A slight quirk of these Tufty fillers is that, for those who know the squirrel primarily as a PIF character and not from the Mills books, it is Willy Weasel who's remembered as the neighbourhood shit-stirrer. By comparison, Harry got off surprisingly lightly in his animated form. He had a somewhat harder time in The Furryfolk on Holiday, when an impromptu swimming session necessitated his being rescued by Policeman Badger. His television presence, however, was restricted to a single filler, where he himself didn't suffer any repercussions for his ill-advised actions, outside of the trauma of witnessing Willy being knocked down by a car...again. Yes, this is by far the grimmest thing about these Tufty animations - they somehow made Willy being hit by traffic and breaking his leg into a running theme. The first time it happens, in "Ice Cream Van", it's stark and upsetting.
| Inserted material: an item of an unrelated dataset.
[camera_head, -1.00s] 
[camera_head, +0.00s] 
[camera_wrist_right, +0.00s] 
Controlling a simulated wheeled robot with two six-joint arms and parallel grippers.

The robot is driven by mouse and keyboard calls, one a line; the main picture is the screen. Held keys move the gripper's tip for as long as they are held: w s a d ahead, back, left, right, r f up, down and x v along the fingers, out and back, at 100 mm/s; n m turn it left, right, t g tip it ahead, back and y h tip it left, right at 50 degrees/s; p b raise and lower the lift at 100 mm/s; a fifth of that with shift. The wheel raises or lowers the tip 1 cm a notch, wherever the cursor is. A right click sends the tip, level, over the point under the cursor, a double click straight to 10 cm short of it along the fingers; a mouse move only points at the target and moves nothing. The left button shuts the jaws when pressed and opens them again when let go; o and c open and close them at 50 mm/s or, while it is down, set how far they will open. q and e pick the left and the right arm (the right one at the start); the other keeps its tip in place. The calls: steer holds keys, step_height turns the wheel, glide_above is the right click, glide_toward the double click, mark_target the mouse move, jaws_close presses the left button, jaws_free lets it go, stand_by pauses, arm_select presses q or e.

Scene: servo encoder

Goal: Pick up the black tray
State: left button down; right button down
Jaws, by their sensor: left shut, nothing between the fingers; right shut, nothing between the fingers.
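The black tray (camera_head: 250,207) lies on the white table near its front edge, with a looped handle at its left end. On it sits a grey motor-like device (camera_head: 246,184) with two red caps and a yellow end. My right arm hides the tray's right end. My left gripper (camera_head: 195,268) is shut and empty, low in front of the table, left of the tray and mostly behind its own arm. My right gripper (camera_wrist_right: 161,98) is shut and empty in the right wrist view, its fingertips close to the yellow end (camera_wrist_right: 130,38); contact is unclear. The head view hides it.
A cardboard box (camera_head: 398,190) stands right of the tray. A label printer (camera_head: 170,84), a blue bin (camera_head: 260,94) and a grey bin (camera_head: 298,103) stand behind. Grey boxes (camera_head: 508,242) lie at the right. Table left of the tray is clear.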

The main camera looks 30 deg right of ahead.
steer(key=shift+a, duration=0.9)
When it happens a second time, in "Playing Near The Road", it takes on a slightly more unintentionally comedic edge, since you rather get the impression that this whole neighbourhood might have it in for Willy (a suggestion not dispelled by Policeman Badger's total indifference to the motorist who knocked him down, or the distinctly unprofessional manner in which he hauls the injured Willy to his feet and lets him stagger back to the pavement). It casts a darker shade upon the Furryfolk - bright-eyed, bushy-tailed and suspiciously slow to brake for weasels.